[ Editor’s Note: It was nice to get a call to do the top story on Press TV’s the world news, on the UN finally opening up a discussion about what to do about those providing huge support to terrorism. After all, it’s only 2015!!
But it did give me a chance to review one of the key goals of VT’s Syria trip, not only to discuss the security situation but opening up a second front on the aiders and abettors of the many terrorism forces in Syria and Iraq who do not have diplomatic immunity…all of the contractors, and there are a lots of them.
Just the two oil companies alone that have been marketing 80% of the stolen oil would be quite a financial reparations catch. And that process has to get started now as corporate media of course has let this little story slide…over who is responsible for paying for the untold terrorism damage done here.
And even more importantly we need to find some mechanism to go after people, companies and sanctions much earlier than when the last bullet is fired. The Saudis and Gulf States have enough assets to pay their share without an annuity payout. This would serve as a badly needed deterrent, which we don’t have now. The battle over sovereign immunity for terrorism must be joined and fought to the bitter end, one way or another.
The Syrians, especially our host the Justice Minister, are juggling not just a day by day wartime situation, but an hour by hour one. So it is often hard to take their focus off of problems right in front of them. Hence we needed face to face sit downs with the various parties that would have be involved to do some brainstorming on how best to proceed. The effort was successful, but it was just the end of the beginning… Jim W. Dean ]
– First aired … October 12, 2015 –
Press TV has conducted an interview with Jim W. Dean, managing editor of the Veterans Today from Atlanta, to get for his take on the relations of the United States and its regional allies with the terrorist groups in the Middle East.
The following is a rough transcription of the interview.
Press TV: What do you make of what on one hand the UN envoy has said talking about the unity of Iraqis and how it’s needed and on the other hand, Iran’s Foreign Minister has told the UN representative that basically the UN needs to basically condemn these countries that are supporting the terrorists to begin with?
Dean: Well, it is very nice to see this being done, but it’s long overdue. There’s two parts to this, you’ve got the state sponsors of terrorism which the whole world now has realized is the biggest threat to everybody’s national security, because you have a variety, everything from some of the small [Persian] Gulf states to your major European powers engaging and using terrorism for regime destabilization anywhere they please.

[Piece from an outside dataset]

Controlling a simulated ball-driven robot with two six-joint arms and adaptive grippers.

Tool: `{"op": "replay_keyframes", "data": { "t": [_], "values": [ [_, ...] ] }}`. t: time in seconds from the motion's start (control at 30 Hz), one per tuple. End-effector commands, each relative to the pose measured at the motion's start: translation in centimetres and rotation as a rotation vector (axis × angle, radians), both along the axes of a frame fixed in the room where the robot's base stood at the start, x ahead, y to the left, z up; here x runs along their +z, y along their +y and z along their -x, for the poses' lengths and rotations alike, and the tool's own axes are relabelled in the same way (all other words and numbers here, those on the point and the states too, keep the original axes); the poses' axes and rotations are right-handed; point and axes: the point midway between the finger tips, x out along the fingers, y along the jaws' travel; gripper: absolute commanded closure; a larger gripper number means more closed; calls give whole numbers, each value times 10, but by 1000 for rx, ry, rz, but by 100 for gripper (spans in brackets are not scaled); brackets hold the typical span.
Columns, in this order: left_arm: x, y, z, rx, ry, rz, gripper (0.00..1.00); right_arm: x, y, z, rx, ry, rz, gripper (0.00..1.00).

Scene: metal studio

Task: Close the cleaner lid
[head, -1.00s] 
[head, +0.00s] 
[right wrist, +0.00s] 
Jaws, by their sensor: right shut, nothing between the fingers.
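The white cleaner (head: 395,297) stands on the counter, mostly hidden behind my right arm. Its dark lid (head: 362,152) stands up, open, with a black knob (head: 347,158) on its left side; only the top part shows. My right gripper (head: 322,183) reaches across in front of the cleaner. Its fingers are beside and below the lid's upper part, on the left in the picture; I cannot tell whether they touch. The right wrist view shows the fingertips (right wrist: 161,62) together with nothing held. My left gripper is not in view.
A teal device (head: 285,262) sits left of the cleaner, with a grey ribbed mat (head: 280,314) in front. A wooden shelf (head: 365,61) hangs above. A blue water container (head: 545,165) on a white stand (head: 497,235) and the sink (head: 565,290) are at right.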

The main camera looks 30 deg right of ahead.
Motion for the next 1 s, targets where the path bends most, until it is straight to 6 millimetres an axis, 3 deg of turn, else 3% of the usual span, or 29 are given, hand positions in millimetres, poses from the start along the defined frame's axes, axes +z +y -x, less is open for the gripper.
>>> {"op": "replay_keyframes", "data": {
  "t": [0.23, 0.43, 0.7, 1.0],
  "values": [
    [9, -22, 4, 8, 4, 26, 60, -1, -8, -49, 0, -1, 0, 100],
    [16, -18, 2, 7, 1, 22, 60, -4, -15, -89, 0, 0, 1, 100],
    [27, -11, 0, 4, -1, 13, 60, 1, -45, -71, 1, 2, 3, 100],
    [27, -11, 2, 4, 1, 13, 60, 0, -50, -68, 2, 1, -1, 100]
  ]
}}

And the only reason and justification they give for it is for “pursuing our interests”. They never say “national defense interests” because these countries that they want to have regime changes were not a military threat. That only leaves financial interests, so it means the countries’ taxpayers here are being looted to do this for the benefit of defense contractors and people that want to make money off of war and instability.
But there’s another part to this… when we were in Syria in September, we had been working with them on some major issues that were better discussed face to face, like the rebuilding the country for all the victims of terrorism. While the terrorist sponsoring countries may have diplomatic immunity, all the contractors that they have used as cutouts and intermediaries, they are not covered under immunity.
They all can be sued for all the damages and the recovery. So, there’s going to be a big reparations issue there. And the United Nations has done nothing up to this point. So, it’s finally nice. This maybe coming at a good time.
Press TV: You talk about a big reparation issue, but can we really expect something like that, because as we have seen in the past unfortunately countries for example Iran after eight years of war and then asking for reparations, it never happened. So, doesn’t it depend on how in tune they are with those countries that are basically controlling the United Nations?
Dean: It does. The United Nations isn’t going to really get money for folks. And I think you’re right that the diplomatic immunity for countries is pretty standard, and they all want to keep that. What they have already gone after is these terror supporting countries have been using a lot of intermediaries since 2001. The Bush regime subcontracted a lot of terrorism type work.
They’re using a lot of military veterans but they’re not using the severing armed forces. And these companies can be sued because they don’t any diplomatic immunity whatsoever. It’s just a question now of finding a legal form of that would pursue the case and can’t be compromised, which is a huge challenge.